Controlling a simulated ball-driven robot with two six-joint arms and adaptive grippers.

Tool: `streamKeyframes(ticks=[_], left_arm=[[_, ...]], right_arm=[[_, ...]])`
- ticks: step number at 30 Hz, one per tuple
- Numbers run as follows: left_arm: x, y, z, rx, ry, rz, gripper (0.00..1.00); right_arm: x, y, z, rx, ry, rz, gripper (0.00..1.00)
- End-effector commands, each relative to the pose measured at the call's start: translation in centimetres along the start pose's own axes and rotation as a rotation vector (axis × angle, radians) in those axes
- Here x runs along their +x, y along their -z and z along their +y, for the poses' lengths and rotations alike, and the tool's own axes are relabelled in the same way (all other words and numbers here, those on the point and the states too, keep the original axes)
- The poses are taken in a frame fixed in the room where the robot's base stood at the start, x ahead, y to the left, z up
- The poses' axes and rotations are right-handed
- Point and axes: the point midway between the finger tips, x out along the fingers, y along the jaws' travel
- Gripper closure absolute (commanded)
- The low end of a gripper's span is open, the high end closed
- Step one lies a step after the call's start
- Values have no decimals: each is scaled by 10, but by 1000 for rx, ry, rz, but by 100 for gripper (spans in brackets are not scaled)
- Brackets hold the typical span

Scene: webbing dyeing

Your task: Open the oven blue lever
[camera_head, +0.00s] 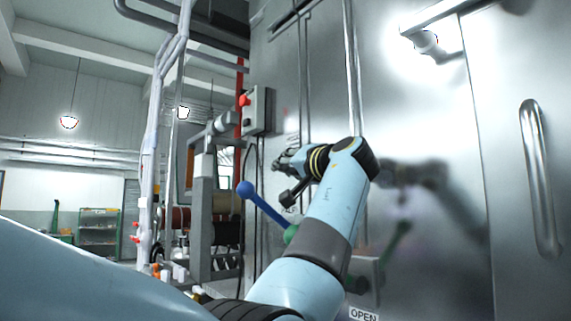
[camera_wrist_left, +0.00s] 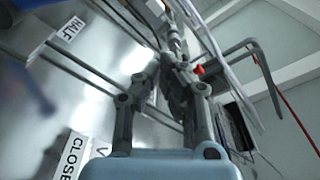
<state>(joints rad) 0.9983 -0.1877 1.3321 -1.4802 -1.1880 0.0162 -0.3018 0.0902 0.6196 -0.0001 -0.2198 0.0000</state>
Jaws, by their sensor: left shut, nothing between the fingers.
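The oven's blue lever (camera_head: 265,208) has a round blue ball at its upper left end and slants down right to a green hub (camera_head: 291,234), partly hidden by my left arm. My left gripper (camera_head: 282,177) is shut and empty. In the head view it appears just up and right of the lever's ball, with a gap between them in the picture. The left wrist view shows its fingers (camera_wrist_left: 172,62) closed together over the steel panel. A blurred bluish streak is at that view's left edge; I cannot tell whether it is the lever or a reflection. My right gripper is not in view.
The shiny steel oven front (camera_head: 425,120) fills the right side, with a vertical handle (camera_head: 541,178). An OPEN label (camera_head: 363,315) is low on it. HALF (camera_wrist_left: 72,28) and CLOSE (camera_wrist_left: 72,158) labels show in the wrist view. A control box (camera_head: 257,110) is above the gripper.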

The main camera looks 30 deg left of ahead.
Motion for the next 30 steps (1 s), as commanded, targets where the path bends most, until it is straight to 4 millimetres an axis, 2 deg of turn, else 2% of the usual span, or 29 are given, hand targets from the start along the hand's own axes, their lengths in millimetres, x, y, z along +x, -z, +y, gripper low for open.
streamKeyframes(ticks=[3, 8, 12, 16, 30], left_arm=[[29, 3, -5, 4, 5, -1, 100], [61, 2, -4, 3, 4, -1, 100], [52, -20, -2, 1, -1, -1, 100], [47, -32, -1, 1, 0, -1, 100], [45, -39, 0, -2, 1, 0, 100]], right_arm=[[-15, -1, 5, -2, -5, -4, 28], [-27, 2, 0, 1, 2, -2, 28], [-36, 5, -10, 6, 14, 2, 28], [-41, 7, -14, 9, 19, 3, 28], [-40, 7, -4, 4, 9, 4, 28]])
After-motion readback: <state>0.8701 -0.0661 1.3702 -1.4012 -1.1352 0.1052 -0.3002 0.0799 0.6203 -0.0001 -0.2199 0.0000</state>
--
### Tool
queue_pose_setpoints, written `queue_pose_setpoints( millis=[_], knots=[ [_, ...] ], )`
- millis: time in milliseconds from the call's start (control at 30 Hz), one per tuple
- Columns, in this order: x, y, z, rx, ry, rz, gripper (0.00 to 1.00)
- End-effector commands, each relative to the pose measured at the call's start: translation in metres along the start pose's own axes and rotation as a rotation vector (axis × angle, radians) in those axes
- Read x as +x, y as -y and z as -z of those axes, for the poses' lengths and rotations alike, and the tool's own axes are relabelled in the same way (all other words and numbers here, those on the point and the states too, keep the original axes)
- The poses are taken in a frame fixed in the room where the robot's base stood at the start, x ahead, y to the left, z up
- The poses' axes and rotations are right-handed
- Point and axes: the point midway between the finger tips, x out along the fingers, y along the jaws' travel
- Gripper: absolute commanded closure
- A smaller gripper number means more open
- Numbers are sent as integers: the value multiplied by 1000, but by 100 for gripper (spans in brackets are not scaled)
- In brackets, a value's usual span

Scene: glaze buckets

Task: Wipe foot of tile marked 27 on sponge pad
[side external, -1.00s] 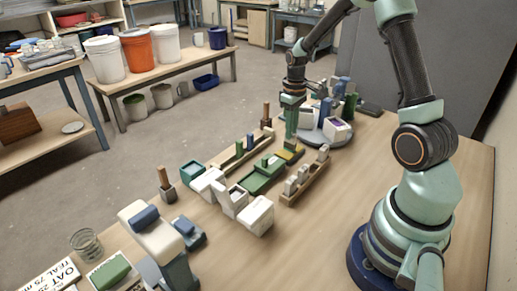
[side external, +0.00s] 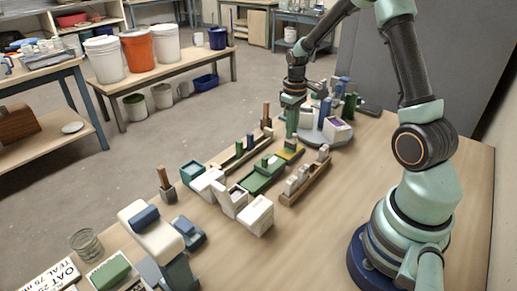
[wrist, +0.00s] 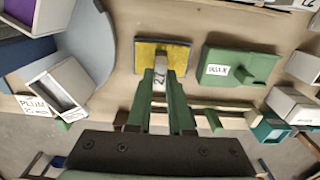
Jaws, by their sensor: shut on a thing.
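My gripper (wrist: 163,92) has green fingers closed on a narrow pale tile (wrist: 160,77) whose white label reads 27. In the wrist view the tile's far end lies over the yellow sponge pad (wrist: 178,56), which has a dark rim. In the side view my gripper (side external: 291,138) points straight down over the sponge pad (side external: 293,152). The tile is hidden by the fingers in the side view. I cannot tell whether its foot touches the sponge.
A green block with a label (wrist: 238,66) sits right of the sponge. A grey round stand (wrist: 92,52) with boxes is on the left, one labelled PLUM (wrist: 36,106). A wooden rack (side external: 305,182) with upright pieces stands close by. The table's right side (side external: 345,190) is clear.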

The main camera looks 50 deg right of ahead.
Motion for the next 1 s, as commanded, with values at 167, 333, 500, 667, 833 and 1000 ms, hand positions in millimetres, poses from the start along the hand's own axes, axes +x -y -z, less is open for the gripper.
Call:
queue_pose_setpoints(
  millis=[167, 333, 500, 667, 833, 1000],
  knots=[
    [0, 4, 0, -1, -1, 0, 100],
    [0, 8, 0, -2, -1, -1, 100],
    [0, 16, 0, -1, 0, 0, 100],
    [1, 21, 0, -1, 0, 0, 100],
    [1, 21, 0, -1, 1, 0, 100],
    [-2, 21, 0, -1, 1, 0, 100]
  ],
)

[Objective]:
Gather all lines from the records above in which "looks" appears.

[Exercise result]:
The main camera looks 30 deg left of ahead.
The main camera looks 50 deg right of ahead.

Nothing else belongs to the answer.